§ **Exercise inputs**:
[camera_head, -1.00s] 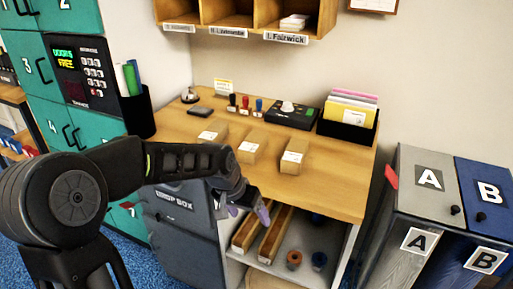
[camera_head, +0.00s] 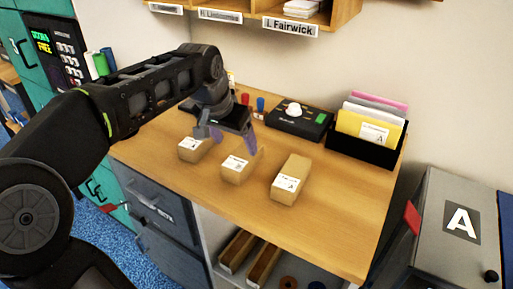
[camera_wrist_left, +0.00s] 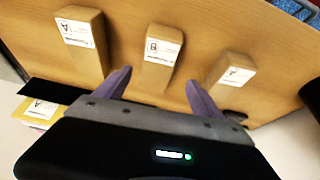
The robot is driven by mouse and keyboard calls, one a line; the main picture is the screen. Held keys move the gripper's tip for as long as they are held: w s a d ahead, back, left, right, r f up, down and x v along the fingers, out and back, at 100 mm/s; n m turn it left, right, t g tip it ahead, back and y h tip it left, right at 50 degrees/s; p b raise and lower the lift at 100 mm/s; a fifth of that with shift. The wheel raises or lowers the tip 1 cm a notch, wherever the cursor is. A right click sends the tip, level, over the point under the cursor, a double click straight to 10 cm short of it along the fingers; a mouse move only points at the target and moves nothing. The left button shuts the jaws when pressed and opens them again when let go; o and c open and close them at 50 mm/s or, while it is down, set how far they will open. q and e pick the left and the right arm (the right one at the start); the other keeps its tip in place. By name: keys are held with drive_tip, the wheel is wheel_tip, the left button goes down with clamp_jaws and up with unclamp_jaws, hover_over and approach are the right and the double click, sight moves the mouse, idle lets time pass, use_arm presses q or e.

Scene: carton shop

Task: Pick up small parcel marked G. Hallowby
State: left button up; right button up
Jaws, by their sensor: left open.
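Three small brown cardboard parcels with white labels stand in a row on the wooden counter: a left one (camera_head: 191,155), a middle one (camera_head: 237,173) and a right one (camera_head: 287,190). The names on the labels are too small to read, so I cannot tell which is G. Hallowby's. My left gripper (camera_head: 229,142) is open and empty, above and just behind the left and middle parcels. In the left wrist view the middle parcel (camera_wrist_left: 155,70) lies in line with the gap between the fingertips (camera_wrist_left: 157,80); the right parcel (camera_wrist_left: 85,68) and left parcel (camera_wrist_left: 226,78) are outside it.
A dark device (camera_head: 300,121) and a black file holder (camera_head: 366,151) with envelopes stand at the counter's back. Stamps (camera_head: 260,104) stand behind my gripper. Pigeonholes (camera_head: 350,12) hang above. A grey bin marked A (camera_head: 440,255) is at right. The counter's front right is clear.

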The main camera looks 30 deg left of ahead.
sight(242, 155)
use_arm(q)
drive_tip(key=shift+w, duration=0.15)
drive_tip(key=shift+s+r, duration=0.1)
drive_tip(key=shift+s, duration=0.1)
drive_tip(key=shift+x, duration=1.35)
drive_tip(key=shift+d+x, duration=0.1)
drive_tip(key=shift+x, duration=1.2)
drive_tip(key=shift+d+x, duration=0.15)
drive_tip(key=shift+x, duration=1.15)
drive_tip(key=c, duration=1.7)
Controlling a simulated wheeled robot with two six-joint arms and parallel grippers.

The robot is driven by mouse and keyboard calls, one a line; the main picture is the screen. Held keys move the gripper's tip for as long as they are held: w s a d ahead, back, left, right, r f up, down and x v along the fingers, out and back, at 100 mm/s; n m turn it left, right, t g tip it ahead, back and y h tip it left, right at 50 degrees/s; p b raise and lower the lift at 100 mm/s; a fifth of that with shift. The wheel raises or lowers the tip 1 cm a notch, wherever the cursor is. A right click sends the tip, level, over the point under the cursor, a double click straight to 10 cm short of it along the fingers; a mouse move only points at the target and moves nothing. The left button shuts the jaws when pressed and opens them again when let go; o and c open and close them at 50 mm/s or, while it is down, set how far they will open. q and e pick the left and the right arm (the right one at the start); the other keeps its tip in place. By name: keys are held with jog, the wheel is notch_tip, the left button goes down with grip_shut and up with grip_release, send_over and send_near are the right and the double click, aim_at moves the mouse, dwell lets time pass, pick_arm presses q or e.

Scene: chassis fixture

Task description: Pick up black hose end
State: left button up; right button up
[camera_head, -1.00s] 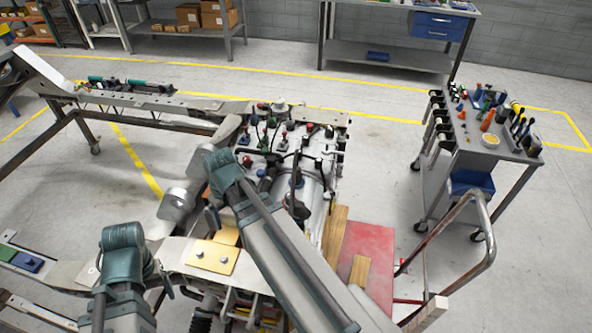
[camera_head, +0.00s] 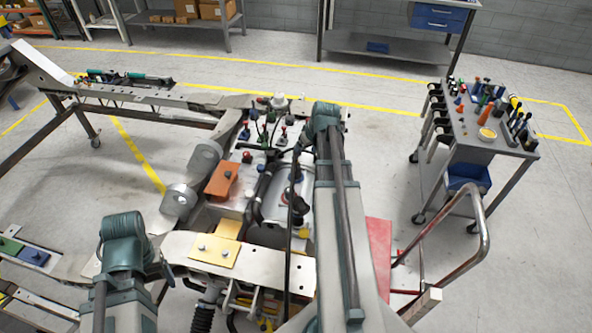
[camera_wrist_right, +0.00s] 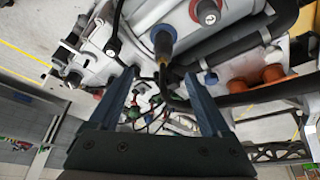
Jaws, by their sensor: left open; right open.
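In the right wrist view my right gripper (camera_wrist_right: 163,90) is open, its two dark fingers spread apart. A black hose (camera_wrist_right: 165,88) with a yellow band hangs below a blue collar (camera_wrist_right: 163,40) and shows in the gap between the fingers; I cannot tell whether it lies between them or beyond them. In the head view a thin black hose (camera_head: 289,250) runs down the middle of the chassis, left of my right arm. My right arm hides its own gripper there. My left arm stands at lower left; its gripper does not show clearly.
The pale metal chassis (camera_head: 185,249) fills the centre, with an orange block (camera_head: 221,180) and a gold plate (camera_head: 214,251) on it. A tool cart (camera_head: 485,150) and a curved metal handle (camera_head: 483,240) stand at right. Open floor lies between chassis and cart.

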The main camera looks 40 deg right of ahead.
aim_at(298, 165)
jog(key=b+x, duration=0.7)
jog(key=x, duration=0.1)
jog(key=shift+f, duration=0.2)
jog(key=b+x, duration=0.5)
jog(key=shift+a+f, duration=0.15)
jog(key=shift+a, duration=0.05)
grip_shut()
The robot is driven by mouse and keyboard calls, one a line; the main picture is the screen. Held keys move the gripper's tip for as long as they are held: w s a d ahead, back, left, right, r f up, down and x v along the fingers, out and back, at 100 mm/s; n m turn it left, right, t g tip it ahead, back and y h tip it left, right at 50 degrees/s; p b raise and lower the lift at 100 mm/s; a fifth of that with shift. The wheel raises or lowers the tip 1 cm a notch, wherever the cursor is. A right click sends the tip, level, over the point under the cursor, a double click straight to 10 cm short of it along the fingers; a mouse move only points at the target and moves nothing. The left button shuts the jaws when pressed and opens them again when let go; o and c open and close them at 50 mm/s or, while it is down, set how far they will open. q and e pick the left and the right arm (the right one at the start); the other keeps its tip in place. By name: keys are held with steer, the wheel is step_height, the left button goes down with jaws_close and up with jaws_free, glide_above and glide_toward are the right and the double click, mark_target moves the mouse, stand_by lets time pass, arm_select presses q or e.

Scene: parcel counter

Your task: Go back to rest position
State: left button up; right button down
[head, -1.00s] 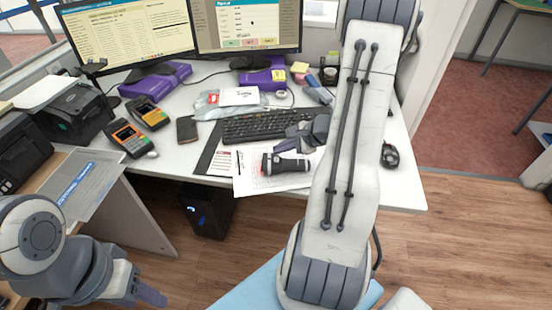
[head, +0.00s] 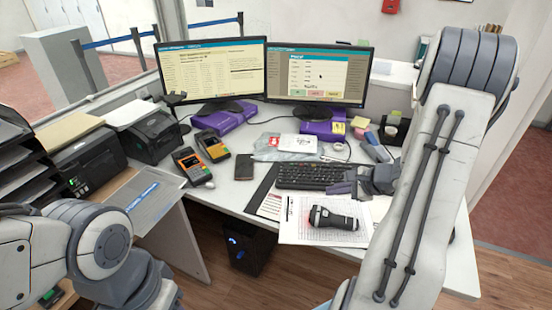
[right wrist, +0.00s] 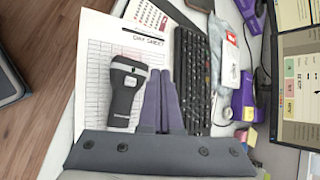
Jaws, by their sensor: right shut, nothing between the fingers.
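My right gripper (head: 350,186) is over the right part of the keyboard in the head view. In the right wrist view its two purple-grey fingers (right wrist: 160,102) are together with nothing between them. A black handheld scanner (head: 335,218) lies on a printed sheet (head: 290,232), apart from the fingers. In the right wrist view the scanner (right wrist: 126,92) lies left of the fingers. My left arm (head: 100,245) is at the lower left of the head view; its fingers are outside the picture.
The keyboard (head: 310,176) lies below two monitors (head: 318,75). Card terminals (head: 192,166), a phone (head: 244,166) and a printer (head: 152,135) stand to the left. A computer case (head: 248,248) is under the desk. Bare floor shows at the bottom.

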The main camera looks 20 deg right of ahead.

§ **Request**:
From the line with "[head, +0.00s]" down to the end of the entries, retype each line exactly as written, but drop the pictures.

§ **Output below**:
[head, +0.00s] 
[right wrist, +0.00s] 
Jaws, by their sensor: right shut, nothing between the fingers.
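My right gripper (head: 350,186) is over the right part of the keyboard in the head view. In the right wrist view its two purple-grey fingers (right wrist: 160,102) are together with nothing between them. A black handheld scanner (head: 335,218) lies on a printed sheet (head: 290,232), apart from the fingers. In the right wrist view the scanner (right wrist: 126,92) lies left of the fingers. My left arm (head: 100,245) is at the lower left of the head view; its fingers are outside the picture.
The keyboard (head: 310,176) lies below two monitors (head: 318,75). Card terminals (head: 192,166), a phone (head: 244,166) and a printer (head: 152,135) stand to the left. A computer case (head: 248,248) is under the desk. Bare floor shows at the bottom.

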The main camera looks 20 deg right of ahead.

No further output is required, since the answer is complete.